The event was promoted heavily in the media (“We’re going to be pretty focused on the party hole, which sounds like something that the Royal Auckland Golf Club has never seen before,” broadcaster Scotty Stevenson, who presented the event’s live coverage on TVNZ, told The Spinoff), and multiple stories appeared in the Herald and in other media outlets. It was all over social media, too, with  “Foxcatcher” merch, posts from Canadian golfer/influencer Mac Boucher, who has 508,000 followers on Instagram, and the Alternative Commentary Collective posting golf reels. None of these pieces of media explicitly endorse gambling: instead, it’s just in the air, part of a fun, summery, celebrity-filled sports event and promoted online and by traditional media alike.

Almost all of the celebrities featured in Chasing the Fox are men, as are many of the influencers who have promoted Betcha and the TAB directly online. Popular account Boys Get Paid, spun out of a Facebook group, now has a podcast under the Alternative Commentary Collective banner, focused on racing. Its Instagram account, with 21,000 followers, posts things like a meme of a baby crying and pointing at a horse, with the caption “when you tell your wife what you want for Christmas”. 

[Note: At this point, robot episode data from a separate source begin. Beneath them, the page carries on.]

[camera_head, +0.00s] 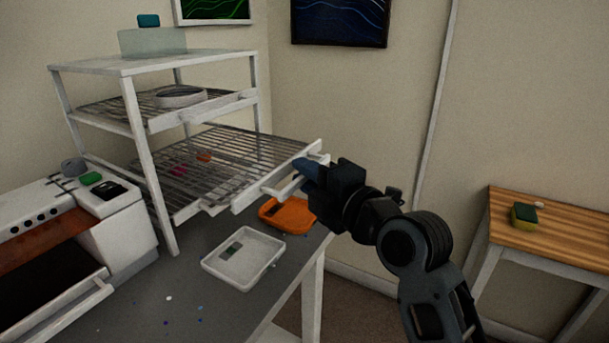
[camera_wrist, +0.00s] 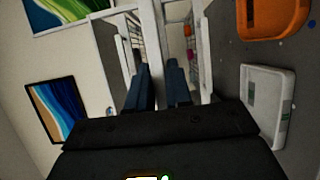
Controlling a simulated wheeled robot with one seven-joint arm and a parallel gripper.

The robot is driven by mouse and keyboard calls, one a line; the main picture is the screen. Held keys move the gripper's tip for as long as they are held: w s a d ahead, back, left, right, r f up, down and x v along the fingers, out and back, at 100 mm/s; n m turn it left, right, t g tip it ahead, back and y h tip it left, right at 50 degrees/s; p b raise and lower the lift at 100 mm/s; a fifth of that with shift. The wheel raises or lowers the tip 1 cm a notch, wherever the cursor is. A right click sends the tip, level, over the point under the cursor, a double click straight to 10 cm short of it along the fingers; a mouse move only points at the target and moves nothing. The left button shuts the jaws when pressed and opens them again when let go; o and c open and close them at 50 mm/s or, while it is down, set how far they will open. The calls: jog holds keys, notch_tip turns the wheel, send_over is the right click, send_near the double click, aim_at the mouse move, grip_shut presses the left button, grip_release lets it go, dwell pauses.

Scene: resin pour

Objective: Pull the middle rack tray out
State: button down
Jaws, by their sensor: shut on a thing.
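The white rack (camera_head: 140,150) stands on the grey bench at the left of the head view. Its middle tray (camera_head: 250,150), a wire grid with a white front bar, sticks out past the rack's front posts toward the right and looks level. My gripper (camera_head: 303,172) is at the tray's front, shut on its white handle (camera_head: 280,188). In the wrist view my gripper's two dark fingers (camera_wrist: 159,78) lie on either side of a white bar (camera_wrist: 154,45). The exact contact is partly hidden by the fingers.
An upper tray holds a round dish (camera_head: 181,96). Small pink (camera_head: 179,171) and orange (camera_head: 204,157) pieces show through the wires. Below the middle tray are an orange tray (camera_head: 287,214) and a white tray (camera_head: 244,258). A wooden table (camera_head: 560,232) stands at the right.

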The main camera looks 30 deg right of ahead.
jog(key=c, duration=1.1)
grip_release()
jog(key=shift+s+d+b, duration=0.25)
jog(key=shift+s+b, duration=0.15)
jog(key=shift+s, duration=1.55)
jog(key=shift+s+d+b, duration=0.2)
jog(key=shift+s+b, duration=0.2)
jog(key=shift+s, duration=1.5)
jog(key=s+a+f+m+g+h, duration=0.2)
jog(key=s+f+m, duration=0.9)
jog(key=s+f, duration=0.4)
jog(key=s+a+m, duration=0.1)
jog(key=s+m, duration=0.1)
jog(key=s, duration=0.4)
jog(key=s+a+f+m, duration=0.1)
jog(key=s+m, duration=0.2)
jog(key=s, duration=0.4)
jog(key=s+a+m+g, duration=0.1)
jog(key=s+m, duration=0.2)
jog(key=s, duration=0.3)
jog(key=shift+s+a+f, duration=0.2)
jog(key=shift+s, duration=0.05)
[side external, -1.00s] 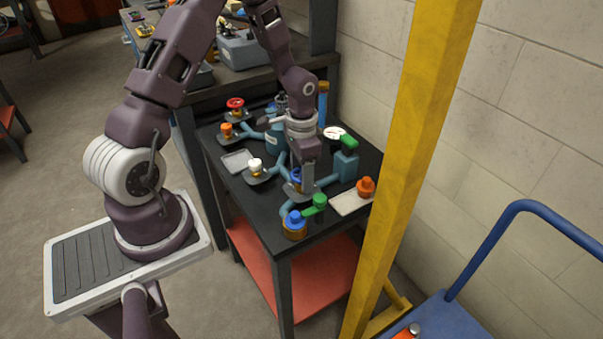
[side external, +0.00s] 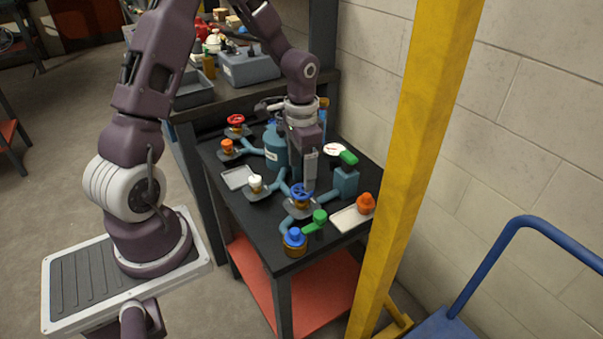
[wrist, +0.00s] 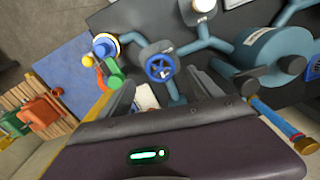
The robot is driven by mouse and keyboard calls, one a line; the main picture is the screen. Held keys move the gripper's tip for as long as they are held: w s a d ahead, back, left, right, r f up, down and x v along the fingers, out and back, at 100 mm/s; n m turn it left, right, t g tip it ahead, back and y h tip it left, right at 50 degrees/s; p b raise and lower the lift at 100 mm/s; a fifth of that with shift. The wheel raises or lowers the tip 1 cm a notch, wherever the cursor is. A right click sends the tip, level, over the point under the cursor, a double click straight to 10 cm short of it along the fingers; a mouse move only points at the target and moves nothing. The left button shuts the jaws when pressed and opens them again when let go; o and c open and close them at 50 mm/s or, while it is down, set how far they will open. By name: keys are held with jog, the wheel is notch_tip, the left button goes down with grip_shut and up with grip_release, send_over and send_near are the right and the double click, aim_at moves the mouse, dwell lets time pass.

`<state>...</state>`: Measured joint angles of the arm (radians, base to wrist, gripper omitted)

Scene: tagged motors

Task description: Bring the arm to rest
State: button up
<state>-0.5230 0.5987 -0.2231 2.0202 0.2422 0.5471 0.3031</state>
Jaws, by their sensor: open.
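My gripper (side external: 309,184) is open above the black bench top, near the blue handwheel (side external: 301,193). No object shows between its fingers. In the wrist view, the fingers of my gripper (wrist: 163,92) stand apart, with the blue handwheel (wrist: 160,68) just beyond them. The wheel sits on a teal pipe branch and looks clear of the fingers. My arm is bent over the bench.
Close by stand a white knob (side external: 255,183), a red wheel (side external: 236,120), a green-handled valve (side external: 318,218), a blue-topped valve (side external: 294,240) and an orange knob (side external: 365,203). A yellow post (side external: 410,150) rises at the bench's right.

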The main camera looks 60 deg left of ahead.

“It’s like old adverts for casinos, with bowties and ballgowns, everyone is drinking cocktails or champagne, famous people are there,” says Bellringer, who scrolled through a number of examples of influencer posts before speaking to The Spinoff. “It makes gambling socially acceptable. It doesn’t show the downsides, or what the real chances of winning are.” 

Rodger says these sponsorships are necessary so that younger New Zealanders gamble “with harm minimisation in place”. But there’s another motivation, too. “The bottom line is that the TAB wouldn’t pay for influencers or events if it wasn’t productive for them,” says Bellringer.